[WRITTEN EXERCISE]
Lift every line from the entries that includes the word "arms".

[Stored items]
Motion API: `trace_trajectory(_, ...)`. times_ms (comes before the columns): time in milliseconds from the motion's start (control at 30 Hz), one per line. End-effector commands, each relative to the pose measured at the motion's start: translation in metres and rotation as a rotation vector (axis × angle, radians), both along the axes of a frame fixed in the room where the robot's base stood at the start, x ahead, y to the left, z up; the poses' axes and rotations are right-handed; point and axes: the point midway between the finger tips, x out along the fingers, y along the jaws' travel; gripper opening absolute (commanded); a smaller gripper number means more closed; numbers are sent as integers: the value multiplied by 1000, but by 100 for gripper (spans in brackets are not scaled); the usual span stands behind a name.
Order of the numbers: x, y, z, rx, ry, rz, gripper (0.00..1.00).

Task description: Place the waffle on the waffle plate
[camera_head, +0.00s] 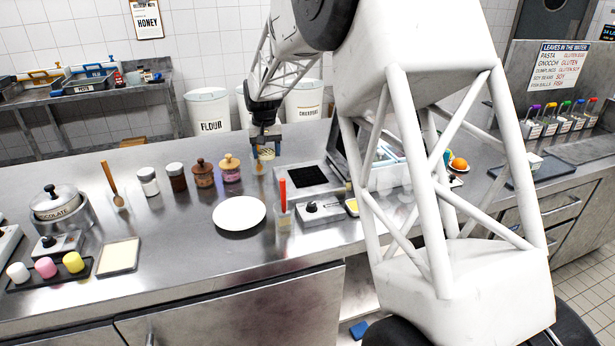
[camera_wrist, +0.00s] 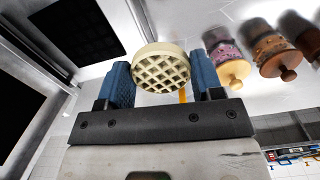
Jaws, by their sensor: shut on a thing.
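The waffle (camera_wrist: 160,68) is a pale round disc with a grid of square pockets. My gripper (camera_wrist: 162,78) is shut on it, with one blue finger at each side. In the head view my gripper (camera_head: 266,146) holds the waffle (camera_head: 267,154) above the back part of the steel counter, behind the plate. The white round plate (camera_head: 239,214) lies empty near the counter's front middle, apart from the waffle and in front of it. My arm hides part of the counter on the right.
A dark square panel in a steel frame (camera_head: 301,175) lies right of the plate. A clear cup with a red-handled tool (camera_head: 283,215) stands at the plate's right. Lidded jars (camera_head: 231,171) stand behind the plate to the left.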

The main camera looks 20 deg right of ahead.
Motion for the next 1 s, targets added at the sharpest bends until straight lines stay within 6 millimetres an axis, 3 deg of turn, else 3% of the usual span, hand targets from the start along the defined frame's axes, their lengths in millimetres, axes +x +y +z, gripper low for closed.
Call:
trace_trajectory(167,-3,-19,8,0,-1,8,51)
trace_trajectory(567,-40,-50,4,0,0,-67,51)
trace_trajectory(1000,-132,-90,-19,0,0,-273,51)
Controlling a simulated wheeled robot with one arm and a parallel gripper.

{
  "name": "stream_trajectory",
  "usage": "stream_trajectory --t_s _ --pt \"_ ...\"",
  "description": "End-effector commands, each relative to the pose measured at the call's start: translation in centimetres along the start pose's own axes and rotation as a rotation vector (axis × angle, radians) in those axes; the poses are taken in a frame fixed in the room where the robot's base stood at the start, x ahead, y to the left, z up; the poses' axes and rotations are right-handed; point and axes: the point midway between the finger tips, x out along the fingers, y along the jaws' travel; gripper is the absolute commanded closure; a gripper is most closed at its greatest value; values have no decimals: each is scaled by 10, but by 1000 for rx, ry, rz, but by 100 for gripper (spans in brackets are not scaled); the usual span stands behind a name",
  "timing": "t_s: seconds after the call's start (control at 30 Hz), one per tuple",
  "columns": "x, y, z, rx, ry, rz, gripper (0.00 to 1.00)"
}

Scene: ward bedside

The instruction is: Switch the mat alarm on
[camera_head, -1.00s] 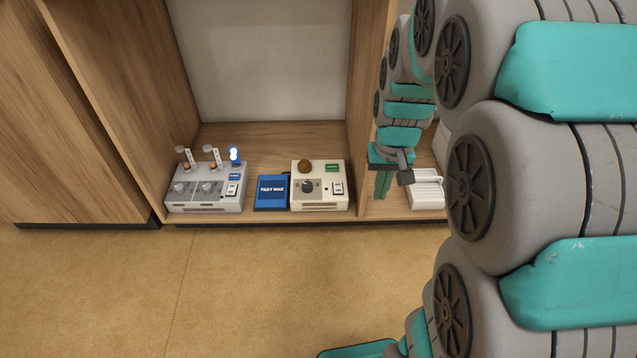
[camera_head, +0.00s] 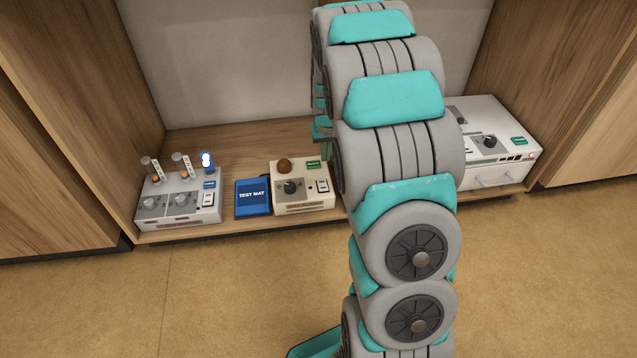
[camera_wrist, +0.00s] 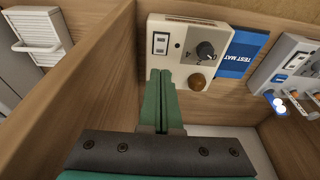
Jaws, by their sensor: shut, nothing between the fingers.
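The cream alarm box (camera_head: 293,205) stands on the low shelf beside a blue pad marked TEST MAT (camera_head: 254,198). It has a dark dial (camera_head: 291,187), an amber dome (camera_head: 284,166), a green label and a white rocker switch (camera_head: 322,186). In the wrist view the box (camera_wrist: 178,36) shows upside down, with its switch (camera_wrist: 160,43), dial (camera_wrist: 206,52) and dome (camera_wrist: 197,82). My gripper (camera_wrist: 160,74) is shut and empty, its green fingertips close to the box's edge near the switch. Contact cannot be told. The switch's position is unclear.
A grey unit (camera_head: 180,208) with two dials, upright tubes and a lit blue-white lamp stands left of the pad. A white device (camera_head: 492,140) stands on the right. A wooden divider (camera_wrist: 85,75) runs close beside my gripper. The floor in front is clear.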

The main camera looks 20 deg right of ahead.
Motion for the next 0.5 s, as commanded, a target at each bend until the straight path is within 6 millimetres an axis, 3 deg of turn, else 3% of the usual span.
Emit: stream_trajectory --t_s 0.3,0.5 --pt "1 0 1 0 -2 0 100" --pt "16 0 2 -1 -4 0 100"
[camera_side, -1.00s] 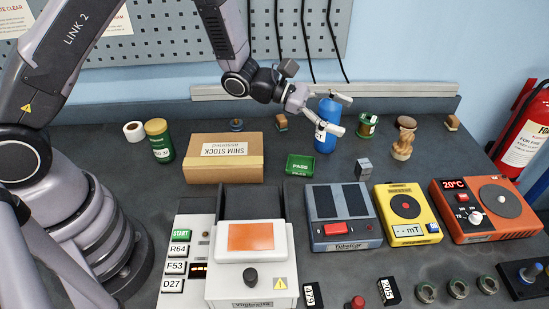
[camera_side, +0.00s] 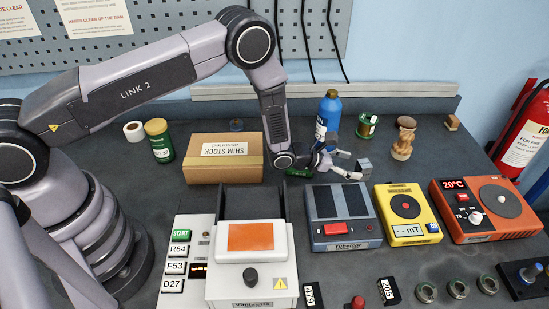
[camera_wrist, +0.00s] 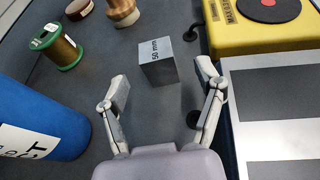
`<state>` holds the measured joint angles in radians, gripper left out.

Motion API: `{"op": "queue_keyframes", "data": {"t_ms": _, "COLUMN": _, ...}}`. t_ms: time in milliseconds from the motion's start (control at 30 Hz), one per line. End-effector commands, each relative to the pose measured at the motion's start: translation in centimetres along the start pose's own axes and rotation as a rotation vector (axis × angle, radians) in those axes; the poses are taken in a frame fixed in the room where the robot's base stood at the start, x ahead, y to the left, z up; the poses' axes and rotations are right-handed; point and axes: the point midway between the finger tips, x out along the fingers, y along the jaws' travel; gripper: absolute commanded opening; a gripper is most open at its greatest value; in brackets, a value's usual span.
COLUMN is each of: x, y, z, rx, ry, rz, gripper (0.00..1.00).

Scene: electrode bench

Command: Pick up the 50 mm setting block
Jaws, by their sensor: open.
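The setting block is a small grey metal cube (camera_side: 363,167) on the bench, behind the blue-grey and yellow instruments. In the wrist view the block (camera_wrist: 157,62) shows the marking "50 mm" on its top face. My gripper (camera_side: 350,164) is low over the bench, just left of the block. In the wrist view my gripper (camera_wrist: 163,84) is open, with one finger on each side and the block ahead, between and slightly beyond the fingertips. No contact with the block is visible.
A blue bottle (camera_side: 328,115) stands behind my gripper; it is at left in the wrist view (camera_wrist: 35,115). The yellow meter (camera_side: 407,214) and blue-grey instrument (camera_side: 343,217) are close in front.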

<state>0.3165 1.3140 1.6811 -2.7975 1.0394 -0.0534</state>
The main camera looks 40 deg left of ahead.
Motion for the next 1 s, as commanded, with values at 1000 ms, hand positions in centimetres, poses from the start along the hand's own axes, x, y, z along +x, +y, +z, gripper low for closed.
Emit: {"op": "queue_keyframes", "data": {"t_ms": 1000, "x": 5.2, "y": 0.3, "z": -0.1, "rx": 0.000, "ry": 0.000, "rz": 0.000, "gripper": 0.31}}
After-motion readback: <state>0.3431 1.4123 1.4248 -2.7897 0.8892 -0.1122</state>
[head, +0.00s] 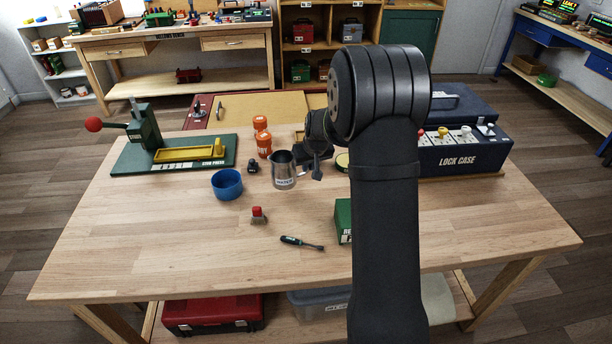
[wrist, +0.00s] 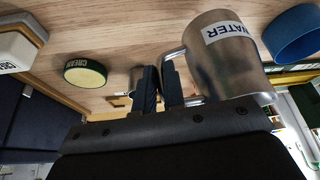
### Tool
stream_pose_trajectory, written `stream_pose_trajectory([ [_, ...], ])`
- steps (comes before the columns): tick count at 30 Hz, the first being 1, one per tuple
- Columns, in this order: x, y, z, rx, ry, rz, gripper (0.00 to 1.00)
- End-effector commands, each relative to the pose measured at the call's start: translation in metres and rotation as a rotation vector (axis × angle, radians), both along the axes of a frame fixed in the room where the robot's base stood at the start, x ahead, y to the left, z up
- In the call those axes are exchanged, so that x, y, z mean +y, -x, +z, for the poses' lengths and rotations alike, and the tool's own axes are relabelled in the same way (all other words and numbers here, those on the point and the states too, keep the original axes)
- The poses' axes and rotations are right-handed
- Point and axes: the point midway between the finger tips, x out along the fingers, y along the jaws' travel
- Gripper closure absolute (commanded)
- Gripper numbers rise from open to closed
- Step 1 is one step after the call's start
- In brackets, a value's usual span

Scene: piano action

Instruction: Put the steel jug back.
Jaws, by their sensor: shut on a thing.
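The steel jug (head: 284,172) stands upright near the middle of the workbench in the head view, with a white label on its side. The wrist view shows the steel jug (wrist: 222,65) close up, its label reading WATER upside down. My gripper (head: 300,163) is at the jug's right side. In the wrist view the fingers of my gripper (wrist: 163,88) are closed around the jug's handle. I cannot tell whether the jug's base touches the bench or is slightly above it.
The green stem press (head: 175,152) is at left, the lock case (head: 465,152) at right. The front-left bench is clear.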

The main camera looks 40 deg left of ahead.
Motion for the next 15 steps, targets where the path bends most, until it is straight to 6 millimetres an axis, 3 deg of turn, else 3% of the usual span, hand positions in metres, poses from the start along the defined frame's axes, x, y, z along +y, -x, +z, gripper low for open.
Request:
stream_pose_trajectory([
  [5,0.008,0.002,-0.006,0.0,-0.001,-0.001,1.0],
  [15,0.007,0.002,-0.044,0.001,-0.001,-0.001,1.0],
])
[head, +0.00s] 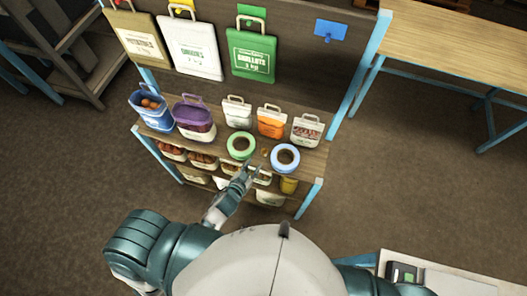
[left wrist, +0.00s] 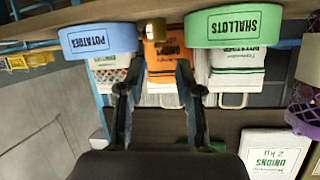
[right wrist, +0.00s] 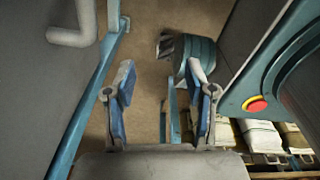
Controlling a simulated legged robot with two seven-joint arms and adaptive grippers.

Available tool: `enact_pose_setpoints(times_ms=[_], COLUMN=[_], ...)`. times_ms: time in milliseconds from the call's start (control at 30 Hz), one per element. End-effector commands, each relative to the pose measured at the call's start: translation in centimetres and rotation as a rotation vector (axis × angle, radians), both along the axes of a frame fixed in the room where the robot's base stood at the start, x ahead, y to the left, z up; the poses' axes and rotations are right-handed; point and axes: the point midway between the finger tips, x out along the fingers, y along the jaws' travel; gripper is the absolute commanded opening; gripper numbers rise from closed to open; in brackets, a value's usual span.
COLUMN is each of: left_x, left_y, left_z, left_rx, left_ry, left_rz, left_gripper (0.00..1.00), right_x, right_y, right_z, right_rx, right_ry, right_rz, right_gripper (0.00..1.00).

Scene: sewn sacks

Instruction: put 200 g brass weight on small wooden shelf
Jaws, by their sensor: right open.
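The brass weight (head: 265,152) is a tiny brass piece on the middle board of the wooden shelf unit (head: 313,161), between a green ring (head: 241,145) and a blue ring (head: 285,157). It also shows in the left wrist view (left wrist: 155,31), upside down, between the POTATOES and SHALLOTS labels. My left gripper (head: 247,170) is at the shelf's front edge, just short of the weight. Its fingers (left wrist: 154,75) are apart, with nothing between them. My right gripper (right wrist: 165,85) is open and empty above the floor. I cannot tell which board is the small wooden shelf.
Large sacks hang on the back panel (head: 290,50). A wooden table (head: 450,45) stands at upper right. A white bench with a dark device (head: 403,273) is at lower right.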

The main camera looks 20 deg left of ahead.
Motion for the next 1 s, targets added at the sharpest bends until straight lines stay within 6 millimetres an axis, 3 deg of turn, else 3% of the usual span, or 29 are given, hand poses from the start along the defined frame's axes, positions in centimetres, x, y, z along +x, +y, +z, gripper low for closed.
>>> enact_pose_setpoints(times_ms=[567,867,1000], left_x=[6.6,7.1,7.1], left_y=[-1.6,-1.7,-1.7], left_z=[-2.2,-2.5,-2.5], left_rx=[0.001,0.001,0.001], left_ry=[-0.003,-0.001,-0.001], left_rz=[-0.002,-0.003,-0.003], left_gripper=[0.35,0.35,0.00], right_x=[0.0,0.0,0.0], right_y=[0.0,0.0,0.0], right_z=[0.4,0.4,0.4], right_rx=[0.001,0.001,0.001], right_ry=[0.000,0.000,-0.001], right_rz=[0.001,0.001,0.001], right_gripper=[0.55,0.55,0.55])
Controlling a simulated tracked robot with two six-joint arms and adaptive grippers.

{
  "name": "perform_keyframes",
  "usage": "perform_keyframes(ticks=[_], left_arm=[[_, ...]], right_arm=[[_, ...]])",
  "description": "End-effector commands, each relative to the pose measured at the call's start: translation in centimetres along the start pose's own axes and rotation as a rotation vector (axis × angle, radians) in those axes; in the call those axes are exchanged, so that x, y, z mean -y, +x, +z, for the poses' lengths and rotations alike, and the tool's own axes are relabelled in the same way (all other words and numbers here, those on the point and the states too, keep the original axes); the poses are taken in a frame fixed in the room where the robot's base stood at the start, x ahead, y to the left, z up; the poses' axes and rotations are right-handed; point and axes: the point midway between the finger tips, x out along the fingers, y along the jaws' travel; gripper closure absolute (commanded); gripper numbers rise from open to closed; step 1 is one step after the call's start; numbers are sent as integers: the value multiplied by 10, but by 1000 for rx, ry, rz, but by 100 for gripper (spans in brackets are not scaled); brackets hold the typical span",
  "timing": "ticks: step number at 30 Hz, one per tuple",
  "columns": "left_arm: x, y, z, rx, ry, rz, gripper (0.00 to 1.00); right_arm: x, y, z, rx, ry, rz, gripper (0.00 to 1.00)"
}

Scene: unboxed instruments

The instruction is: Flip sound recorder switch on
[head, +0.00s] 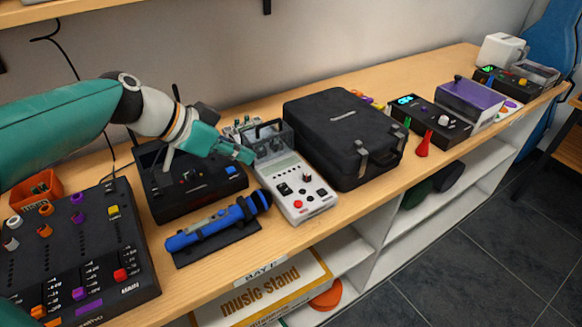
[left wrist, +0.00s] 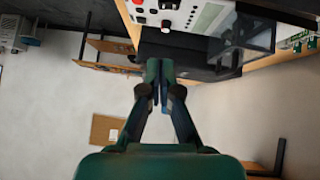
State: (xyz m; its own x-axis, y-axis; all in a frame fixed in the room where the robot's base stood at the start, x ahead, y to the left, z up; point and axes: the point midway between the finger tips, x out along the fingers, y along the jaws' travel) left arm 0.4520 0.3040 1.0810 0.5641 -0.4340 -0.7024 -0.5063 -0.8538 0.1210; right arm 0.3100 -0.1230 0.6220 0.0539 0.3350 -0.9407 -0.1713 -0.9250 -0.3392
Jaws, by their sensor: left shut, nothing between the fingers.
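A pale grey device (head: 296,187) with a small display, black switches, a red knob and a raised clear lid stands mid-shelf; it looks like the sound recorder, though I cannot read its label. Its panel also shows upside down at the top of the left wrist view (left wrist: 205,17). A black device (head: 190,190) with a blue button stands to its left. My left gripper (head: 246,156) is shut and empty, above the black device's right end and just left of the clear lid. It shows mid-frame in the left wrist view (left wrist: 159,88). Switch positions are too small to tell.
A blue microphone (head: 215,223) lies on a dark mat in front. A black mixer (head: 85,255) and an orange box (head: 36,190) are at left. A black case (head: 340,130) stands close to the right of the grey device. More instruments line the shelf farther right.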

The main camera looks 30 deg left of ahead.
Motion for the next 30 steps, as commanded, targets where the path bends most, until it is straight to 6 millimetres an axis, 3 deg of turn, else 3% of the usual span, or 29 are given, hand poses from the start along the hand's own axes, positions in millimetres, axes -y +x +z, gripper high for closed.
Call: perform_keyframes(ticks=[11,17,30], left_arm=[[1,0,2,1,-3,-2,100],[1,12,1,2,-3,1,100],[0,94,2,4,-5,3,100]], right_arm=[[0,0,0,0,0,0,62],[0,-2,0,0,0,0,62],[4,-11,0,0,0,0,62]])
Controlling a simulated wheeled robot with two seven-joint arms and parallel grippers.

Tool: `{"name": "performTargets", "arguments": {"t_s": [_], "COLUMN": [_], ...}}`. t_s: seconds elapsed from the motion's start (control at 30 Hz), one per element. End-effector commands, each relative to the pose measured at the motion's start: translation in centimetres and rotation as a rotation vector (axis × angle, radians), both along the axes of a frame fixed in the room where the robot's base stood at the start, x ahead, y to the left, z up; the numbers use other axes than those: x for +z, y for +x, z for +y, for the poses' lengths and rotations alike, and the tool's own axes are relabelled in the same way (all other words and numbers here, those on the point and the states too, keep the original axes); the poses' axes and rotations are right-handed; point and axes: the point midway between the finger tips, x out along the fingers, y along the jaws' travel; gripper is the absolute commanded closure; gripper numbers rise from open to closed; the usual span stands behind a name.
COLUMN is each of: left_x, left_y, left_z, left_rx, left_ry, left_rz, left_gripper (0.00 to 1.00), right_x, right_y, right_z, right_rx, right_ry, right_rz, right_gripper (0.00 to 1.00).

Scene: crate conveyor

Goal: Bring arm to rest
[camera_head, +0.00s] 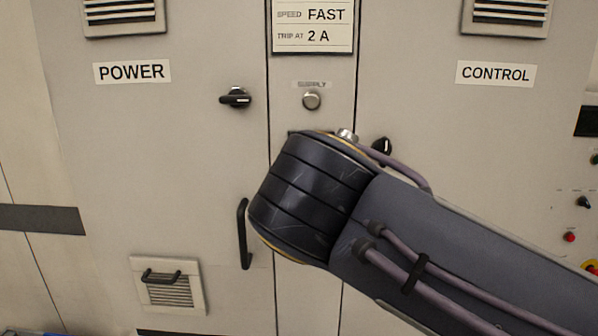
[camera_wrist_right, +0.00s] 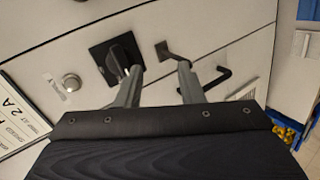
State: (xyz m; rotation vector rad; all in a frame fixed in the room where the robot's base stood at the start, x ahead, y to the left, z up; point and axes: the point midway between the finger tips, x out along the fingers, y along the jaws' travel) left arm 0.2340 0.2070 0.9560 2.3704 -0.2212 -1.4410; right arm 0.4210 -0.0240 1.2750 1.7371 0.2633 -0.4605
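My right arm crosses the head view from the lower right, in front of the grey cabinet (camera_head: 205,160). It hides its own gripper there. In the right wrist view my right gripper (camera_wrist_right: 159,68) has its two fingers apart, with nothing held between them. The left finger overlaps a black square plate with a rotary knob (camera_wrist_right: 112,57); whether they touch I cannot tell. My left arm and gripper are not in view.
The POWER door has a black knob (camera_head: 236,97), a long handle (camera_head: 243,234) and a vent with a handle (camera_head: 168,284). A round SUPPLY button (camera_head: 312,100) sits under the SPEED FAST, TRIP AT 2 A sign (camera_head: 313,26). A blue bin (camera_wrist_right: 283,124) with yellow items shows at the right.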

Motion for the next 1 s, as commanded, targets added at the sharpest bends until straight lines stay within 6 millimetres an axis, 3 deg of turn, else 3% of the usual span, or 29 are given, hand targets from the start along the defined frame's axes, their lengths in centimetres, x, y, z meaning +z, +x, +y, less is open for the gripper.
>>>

[ANSWER TO THIS EXERCISE]
Controlling a simulated legged robot with two seven-joint arms and adaptive grippers.
Controlling a simulated tracked robot with two six-joint arms and adaptive grippers.
Controlling a simulated wheeled robot with two seven-joint arms and parallel grippers.

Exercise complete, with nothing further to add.